Cet accord, dont se félicitent un certain nombre de députés européens, signent-ils enfin la fin de l’immigration incontrôlée ? “Pas du tout  !” répond Fabienne Gazin, maître de conférence au Centre d’études internationales et européennes à l’Université de Strasbourg. “Les expériences montrent que ces orientations politiques sont un leurre”. [3] Elle n’est pas la seule à craindre les conséquences de la nouvelle législation européenne. Dans un article publié sur son site Internet, l’ONG Amnesty International prédit “des souffrances accrues à chaque étape du parcours des personnes cherchant à obtenir l’asile au sein de l’UE.” En cause, les risques de régression des droits humains fondamentaux de ces personnes. “Le Pacte entraînera certainement une augmentation du nombre de personnes [...] placées en détention de fait aux frontières de l’UE.” En outre, les textes prévoient plutôt la possibilité de renforcer les frontières extérieures de l’UE mais n’investit pas réellement dans l’accueil. Sans compter les exemptions de respect des législations européennes pour certains États, lors d’épisodes d’ “instrumentalisation” des migrants [4], ou de “force majeure” - comprenez une forte affluence. En somme, l’UE fait le choix de renoncer à un certain nombre de principes en matière de droit international des réfugiés.
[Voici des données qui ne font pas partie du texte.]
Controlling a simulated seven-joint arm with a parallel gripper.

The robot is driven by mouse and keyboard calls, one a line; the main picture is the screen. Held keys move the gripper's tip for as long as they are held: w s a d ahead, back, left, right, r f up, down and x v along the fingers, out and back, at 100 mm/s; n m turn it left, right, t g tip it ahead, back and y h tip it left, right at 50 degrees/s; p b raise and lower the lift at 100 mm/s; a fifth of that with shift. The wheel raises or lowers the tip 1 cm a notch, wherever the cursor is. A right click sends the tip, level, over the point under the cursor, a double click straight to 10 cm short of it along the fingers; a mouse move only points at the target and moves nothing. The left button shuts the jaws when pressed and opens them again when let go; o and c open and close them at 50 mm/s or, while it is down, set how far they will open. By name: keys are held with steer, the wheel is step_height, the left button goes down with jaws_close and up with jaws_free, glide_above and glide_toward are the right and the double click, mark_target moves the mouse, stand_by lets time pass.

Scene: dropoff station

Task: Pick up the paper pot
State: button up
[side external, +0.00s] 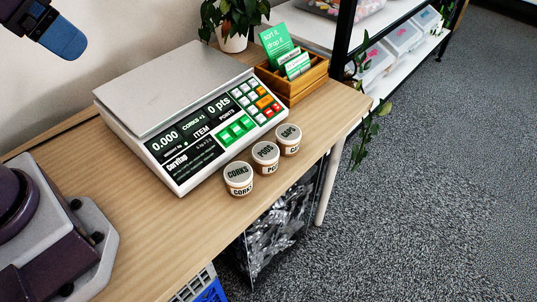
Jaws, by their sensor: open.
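The nearest reads CORKS (239,179), the middle one seems to read PODS (265,157), and the farthest seems to read CAPS (288,139). I cannot tell which is the paper pot. Part of my gripper (62,40), dark with a blue end, shows at the top left, cut off by the picture edge. It is open, high above the table and well apart from the pots. Nothing shows in its grip.
A scale (172,88) with a wide metal plate stands directly behind the pots. A wooden box (300,82) with green cards and a potted plant (233,42) stand beyond it. The table's front edge (250,212) runs close to the pots.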

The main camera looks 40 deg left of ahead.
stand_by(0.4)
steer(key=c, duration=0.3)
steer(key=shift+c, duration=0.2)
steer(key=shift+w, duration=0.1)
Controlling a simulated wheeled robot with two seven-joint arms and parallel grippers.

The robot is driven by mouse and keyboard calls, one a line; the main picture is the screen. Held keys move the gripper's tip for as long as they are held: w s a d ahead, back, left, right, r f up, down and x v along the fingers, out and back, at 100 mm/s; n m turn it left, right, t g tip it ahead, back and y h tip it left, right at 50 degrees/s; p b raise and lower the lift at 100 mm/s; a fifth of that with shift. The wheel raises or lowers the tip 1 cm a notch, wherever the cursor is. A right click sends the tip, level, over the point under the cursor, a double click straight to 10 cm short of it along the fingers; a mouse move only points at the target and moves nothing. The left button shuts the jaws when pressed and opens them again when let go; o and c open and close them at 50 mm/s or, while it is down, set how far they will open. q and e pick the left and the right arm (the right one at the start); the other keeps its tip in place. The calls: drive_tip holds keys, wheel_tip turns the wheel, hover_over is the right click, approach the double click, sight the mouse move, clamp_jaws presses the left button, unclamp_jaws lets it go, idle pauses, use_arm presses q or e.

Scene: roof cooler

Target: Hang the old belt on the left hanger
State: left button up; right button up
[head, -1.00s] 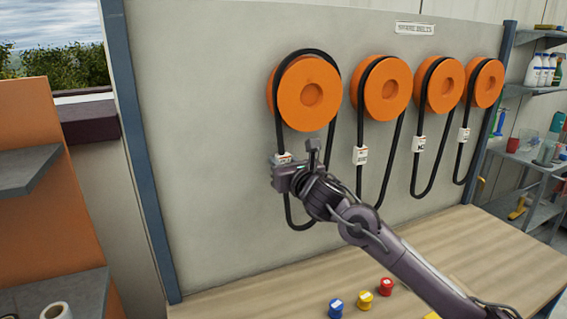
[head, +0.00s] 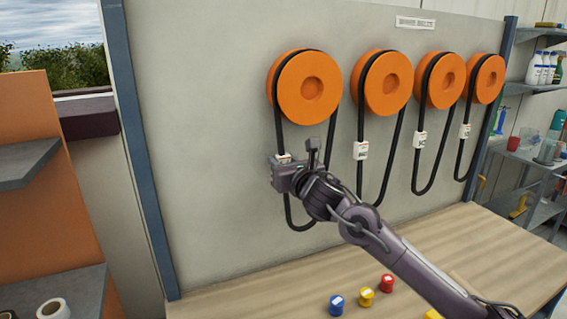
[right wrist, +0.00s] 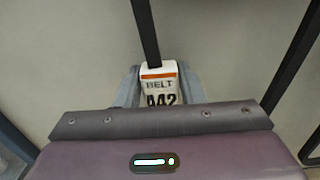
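The old belt (head: 279,128) is a black loop with a white tag. It runs over the left hanger (head: 293,90), an orange drum on the grey wall panel, and lies close along the drum's top. Its lower end hangs below my right gripper (head: 283,166). In the right wrist view the tag (right wrist: 159,82), marked BELT and A42 with an orange stripe, sits between the fingers of my right gripper (right wrist: 160,88). The fingers are against both sides of the tag, whose lower part is hidden by the gripper body. My left gripper is not in view.
Several more orange hangers, such as the neighbouring one (head: 380,85), carry tagged black belts to the right. Shelves stand on both sides. The panel left of the belt is clear.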

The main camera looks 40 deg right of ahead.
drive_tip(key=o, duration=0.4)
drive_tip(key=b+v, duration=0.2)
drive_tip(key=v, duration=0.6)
Historique pour certains, honteux pour d’autres, le nouveau Pacte asile et migration va néanmoins faire l’objet d’un débat et d’un vote définitif au Parlement européen. L’exemple communautaire n’est qu’une pièce d’un puzzle qui s’est peu à peu mis et continue de se mettre en place en Europe, donnant toujours plus à l’UE le visage d’une forteresse. Une tendance qui se diffuse dans tous ses États membres.

Notes

[1Entretien avec l’auteur le 20 décembre 2023.

[2Fabienne Keller, entretien avec l’auteur le 22 décembre 2023.

[3Fabienne Gazin, entretien avec l’auteur le 30 décembre 2023.

[4A la fin de l’année 2021, la Biélorussie a fait venir des centaines de migrants par avion pour les envoyer vers la frontière polonaise.